The delicious irony? Within a decade, DEC would be scrambling to catch up with the personal computer revolution they'd dismissed as a fad.
IBM's $200 Million Oops Moment
IBM, the undisputed king of corporate computing, spent most of the 1970s confidently explaining why personal computers were a solution in search of a problem. Their market research was thorough, their logic was sound, and their conclusions were catastrophically wrong.
Internal IBM studies concluded that the total worldwide market for personal computers might—might—reach 275,000 units. Ever. That's not annually; that's the entire addressable market for all of human history. By 1982, Apple alone was selling more computers than that every few months.
The IBM brass had convinced themselves that regular Americans had no use for computing power. What would a suburban dad do with a computer? Balance his checkbook? Store recipes? Play games? (The answer, as it turned out, was yes, yes, and absolutely yes.)
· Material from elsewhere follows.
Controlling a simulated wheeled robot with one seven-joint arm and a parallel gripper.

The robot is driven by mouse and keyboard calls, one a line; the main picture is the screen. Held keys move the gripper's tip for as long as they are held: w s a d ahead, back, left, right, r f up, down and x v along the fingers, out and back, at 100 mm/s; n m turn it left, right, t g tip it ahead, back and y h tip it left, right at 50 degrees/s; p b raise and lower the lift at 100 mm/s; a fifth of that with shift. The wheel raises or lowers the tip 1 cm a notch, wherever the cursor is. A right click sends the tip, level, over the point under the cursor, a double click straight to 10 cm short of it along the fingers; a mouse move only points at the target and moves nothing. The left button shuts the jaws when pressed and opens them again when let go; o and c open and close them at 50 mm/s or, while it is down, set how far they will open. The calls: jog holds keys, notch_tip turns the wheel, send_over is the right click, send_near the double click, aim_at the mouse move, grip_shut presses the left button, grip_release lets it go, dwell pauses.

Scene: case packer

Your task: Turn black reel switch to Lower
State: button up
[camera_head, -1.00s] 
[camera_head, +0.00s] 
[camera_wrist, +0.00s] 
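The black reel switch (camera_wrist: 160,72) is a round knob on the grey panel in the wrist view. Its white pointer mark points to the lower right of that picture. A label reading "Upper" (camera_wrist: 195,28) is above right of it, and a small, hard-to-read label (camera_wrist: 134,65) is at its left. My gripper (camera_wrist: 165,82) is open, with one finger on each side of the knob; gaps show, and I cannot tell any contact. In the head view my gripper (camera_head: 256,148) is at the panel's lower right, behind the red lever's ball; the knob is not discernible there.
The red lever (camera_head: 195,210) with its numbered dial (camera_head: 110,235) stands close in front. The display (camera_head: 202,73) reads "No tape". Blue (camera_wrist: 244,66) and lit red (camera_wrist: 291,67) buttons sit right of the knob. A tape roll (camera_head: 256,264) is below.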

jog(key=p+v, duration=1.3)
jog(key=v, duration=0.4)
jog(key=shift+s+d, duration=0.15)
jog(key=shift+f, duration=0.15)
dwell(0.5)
The "Too Complicated for Civilians" Theory
Academics and industry experts had another foolproof reason why home computers would never catch on: regular people were simply too dumb to use them. Computers required programming knowledge, they insisted. You needed to understand FORTRAN and COBOL. The average American couldn't possibly master the complex art of computing.
This patronizing attitude ignored a fundamental truth about Americans: give them a tool that makes their lives easier, and they'll figure out how to use it. The same people who "couldn't handle" computers somehow managed to master automobiles, televisions, and eventually VCRs (okay, maybe not VCRs).
The Economics of Being Wrong
Perhaps the most spectacular miscalculation came from the cost-benefit analysis crowd. These experts ran the numbers and concluded that home computers made no economic sense. A computer powerful enough to be useful would cost more than a car, they argued. Who would spend $3,000 on a machine that could do what a $10 calculator could do?
They weren't entirely wrong about the costs—early personal computers were expensive. But they completely missed the trajectory. While they were calculating 1975 prices, visionaries like Steve Wozniak were designing computers that would become exponentially more powerful and affordable.
The Garage Revolution Nobody Saw Coming
While experts debated the impossibility of home computing, a different conversation was happening in suburban garages across America. The Homebrew Computer Club was meeting in Silicon Valley, where enthusiasts were building machines that would make IBM's predictions look like cave paintings.
Steve Jobs and Steve Wozniak weren't interested in IBM's market research. They were building computers because they wanted computers. It was that simple, and that revolutionary.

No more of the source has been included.